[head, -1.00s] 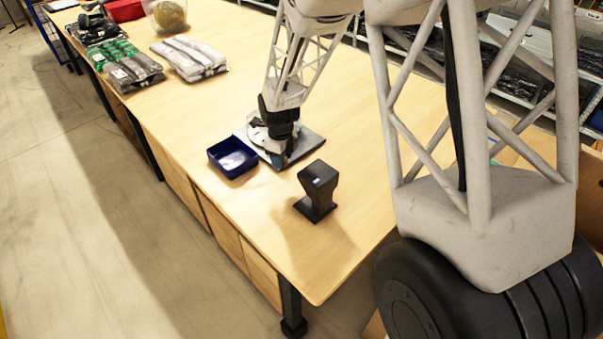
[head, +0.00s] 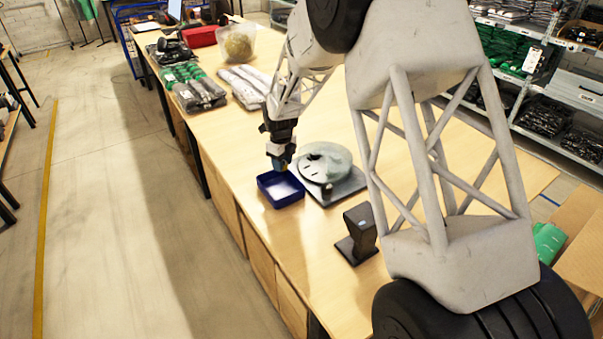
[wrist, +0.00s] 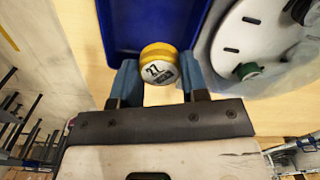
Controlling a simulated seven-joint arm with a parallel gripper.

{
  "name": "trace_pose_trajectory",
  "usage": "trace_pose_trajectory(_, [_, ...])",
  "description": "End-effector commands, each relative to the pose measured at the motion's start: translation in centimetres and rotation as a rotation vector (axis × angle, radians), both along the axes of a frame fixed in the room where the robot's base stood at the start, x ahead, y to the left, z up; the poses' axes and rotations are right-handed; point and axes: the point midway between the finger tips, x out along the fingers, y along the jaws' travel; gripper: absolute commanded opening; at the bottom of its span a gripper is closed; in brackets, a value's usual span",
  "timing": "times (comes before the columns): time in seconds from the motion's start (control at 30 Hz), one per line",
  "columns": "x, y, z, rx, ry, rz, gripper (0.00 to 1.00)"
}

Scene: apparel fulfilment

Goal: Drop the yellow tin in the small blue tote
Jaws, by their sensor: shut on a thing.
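The yellow tin (wrist: 158,63) shows in the wrist view, round, with a white label marked 27. My gripper (wrist: 158,80) is shut on it, with a blue-grey finger on each side. The small blue tote (wrist: 116,30) lies beyond the tin in the wrist view; the tin overlaps its edge in the picture. The tin cannot be made out in the head view.
A round disc device (head: 325,165) on a grey plate stands right beside the tote. A black scanner stand (head: 358,233) is nearer the front edge. Bagged garments (head: 195,88), a clear bin (head: 237,42) and a red case (head: 199,37) lie farther back.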

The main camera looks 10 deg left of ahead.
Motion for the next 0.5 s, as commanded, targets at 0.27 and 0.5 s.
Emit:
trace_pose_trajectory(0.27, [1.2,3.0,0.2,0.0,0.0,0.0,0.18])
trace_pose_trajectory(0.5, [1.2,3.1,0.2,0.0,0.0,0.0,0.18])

---*---

◆ Short task ◆
Reproduce the material word for word. Any pictures should be left out of the copy.

◆ Solution ◆
[head, -1.00s] 
[head, +0.00s] 
[wrist, +0.00s] 
Controlling a simulated seven-joint arm with a parallel gripper.

{
  "name": "trace_pose_trajectory",
  "usage": "trace_pose_trajectory(_, [_, ...])",
  "description": "End-effector commands, each relative to the pose measured at the motion's start: translation in centimetres and rotation as a rotation vector (axis × angle, radians), both along the axes of a frame fixed in the room where the robot's base stood at the start, x ahead, y to the left, z up; the poses' axes and rotations are right-handed; point and axes: the point midway between the finger tips, x out along the fingers, y along the jaws' travel; gripper: absolute commanded opening; at the bottom of its span a gripper is closed; in brackets, a value's usual span",
  "timing": "times (comes before the columns): time in seconds from the motion's start (control at 30 Hz), one per line",
  "columns": "x, y, z, rx, ry, rz, gripper (0.00 to 1.00)"
}

Scene: apparel fulfilment

Goal: Drop the yellow tin in the small blue tote
Jaws, by their sensor: shut on a thing.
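The yellow tin (wrist: 158,63) shows in the wrist view, round, with a white label marked 27. My gripper (wrist: 158,80) is shut on it, with a blue-grey finger on each side. The small blue tote (wrist: 116,30) lies beyond the tin in the wrist view; the tin overlaps its edge in the picture. The tin cannot be made out in the head view.
A round disc device (head: 325,165) on a grey plate stands right beside the tote. A black scanner stand (head: 358,233) is nearer the front edge. Bagged garments (head: 195,88), a clear bin (head: 237,42) and a red case (head: 199,37) lie farther back.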

The main camera looks 10 deg left of ahead.
Motion for the next 0.5 s, as commanded, targets at 0.27 and 0.5 s.
Emit:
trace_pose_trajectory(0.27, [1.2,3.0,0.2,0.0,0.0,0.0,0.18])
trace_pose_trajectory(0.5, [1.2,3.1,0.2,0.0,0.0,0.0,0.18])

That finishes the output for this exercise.